Zoe Williams 

My kids won’t even pick up a book – and it is definitely all my fault

Reading has brought me endless joy, but I have accidentally crushed my children’s enthusiasm. It is a terrible indictment
  
  

A boy reading a book
Head down in a book … but how do you get them to maintain an interest in reading? Photograph: Fabio Principe/Getty Images/EyeEm

Two weeks ago, I got so cheered up by something that I still think about it most days. I was talking to two extremely literary people – genuine article, book-writing people – and it turns out that their kids don’t read any more than mine do. Until then I thought it was my fault, and it is a genuine source of self-recrimination and sadness. As much as it pleases me to yaw on about the mood-boosting effects of fresh air and exercise, I don’t really believe any of that. Reading for pleasure, I do believe in. There have been times in my life when other people’s stories were the only good things in it, and I didn’t hate those times. I actively enjoyed the disappearing. Yet I have totally failed to inculcate my kids with any of this. The furthest they’ll meet me is to occasionally read some manga and suffer my homily on whether that counts, if it’s mainly pictures.
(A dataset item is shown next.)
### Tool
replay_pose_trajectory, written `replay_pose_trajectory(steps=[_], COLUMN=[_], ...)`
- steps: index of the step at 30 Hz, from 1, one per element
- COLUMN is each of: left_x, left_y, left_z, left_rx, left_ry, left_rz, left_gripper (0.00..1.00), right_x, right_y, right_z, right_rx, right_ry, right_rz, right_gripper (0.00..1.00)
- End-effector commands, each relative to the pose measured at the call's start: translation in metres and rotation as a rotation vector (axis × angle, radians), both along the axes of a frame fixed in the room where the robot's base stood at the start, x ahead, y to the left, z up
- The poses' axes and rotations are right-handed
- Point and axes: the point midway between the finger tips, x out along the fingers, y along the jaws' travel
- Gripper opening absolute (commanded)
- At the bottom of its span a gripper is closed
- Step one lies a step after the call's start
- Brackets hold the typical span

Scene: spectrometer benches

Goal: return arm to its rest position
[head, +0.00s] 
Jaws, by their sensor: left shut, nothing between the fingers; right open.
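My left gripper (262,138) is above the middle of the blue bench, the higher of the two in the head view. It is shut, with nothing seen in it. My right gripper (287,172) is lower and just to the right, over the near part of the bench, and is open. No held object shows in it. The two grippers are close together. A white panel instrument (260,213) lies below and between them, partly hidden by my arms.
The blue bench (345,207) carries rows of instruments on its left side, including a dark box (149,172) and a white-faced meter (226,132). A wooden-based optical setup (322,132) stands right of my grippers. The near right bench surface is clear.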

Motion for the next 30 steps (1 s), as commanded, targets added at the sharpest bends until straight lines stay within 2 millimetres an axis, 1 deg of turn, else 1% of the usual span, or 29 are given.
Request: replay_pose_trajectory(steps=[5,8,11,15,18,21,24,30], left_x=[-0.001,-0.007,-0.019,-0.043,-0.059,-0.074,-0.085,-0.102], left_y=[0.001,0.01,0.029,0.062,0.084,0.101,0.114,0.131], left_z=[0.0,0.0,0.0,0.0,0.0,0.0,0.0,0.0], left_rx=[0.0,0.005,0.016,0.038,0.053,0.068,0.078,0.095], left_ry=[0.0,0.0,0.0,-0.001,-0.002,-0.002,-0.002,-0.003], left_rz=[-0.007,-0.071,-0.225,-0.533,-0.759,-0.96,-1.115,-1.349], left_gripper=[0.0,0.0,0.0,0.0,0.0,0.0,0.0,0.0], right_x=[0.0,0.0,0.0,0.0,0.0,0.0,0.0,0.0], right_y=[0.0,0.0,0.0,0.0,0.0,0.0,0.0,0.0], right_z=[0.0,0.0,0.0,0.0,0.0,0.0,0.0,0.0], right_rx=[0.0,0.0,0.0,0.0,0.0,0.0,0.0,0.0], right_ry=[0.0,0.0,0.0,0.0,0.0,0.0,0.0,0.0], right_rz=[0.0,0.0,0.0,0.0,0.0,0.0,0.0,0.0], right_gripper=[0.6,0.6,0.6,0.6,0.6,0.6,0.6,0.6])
Other people’s kids read, otherwise who’s buying all those books? Something just went wrong, between 2007 and today, and I don’t know what, but I must have done it.

From birth to about eight years old, it all went fine: I tried some of the stuff I had loved as a kid, and they found that too boring, but it didn’t matter, because hark, new books are written constantly, and the fountain of Wimpy Kid is, like the one in scriptures, ever flowing, its waters in perpetual motion (plus, did you see the latest film? It’s genuinely, stone-cold-classic good). Both kids got into the Maze Runner books at about the same time as they decided it was beneath their dignity to be read to together, and if there is an act of greater parental devotion than to read the entire, turgid trilogy, then go back to the beginning and read it again; I don’t know what that would look like.

By now exhausted – I guess it’s 2018, and the eldest is 11 – I cracked open my favourite genre, apocalyptic dystopias of the 50s, and forced TJ to listen to John Wyndham’s The Chrysalids, which gave him a possibly lifelong terror of nuclear war. I was OK with that as I had suffered the exact same fear, and I felt as if I had handed down something peculiar and recherché, like teaching him how to use a loom. Unfortunately, he now considered himself too old for children’s books – all of them, at a stroke.

“Have you tried them on Philip Pullman?” friends asked, helpfully, as though we were just in a normal blip, and everything would come right once we discovered spirit animals. No dice, I’m afraid. Only adult books would do, but almost all adult books were still too wordy. I stuck with Wyndham for a bit, but realised how very long ago the 50s were when TJ was astonished by the main characters in The Day of the Triffids falling in love. “I thought she was a lesbian.” Huh? Weird. What could have given him that idea, when literally all they’ve done for 150 pages is run away from giant, malicious plants? Right. The coming out party.

I went roaming for books that were modern-ish and incredibly eventful, and landed on Donna Tartt’s The Secret History, which is how I found myself having to explain stoicism, psychoactive drugs and incest in a single evening. It took a long time and none of us fell asleep until a long time after that. But that wasn’t the problem – what actually blew the whole thing apart was that, around halfway through, he started to dispute the moral choices of the five main characters. “They mustn’t kill Bunny. They’ve just got to find another way.”

“Bunny’s already dead,” I pointed out. “Bunny died in the first line. There is no un-killing Bunny.”

“There must be.”

I had a flashback to my mother reading me and my sister Franz Kafka’s The Trial, when we were nine and 11. I remember her voice sounding terribly sad, and not knowing whether she was putting it on for atmosphere, or had only chosen the book because she was sad already. Otherwise, I couldn’t make head nor tail of it. But I must have picked up something, because when she abruptly stopped reading it, saying she’d skipped ahead and it was too depressing, I distinctly remember thinking: “You had to skip ahead to realise this wasn’t going to end well?”

I really didn’t want to force a murder that was definitely inevitable on my precious firstborn, so I stopped The Secret History midway through. He, being a completist, wouldn’t start anything else with it unfinished. My daughter H, after a while, cottoned on to the fact that TJ was watching an episode of Young Sheldon while I was reading her a chapter of Murder Most Unladylike, and noped the whole reading business as well. Neither took up the baton of reading silently, using their own eyes. I crushed it, which I think is a modern-day phrase to indicate triumph, but I mean, crushed the spirit of fictive inquiry that has been the wellspring of maybe 18% of my life’s joy. It’s the most terrible indictment.

And yet, on the other hand, I have these friends, right, really bookish, and their kids don’t read either.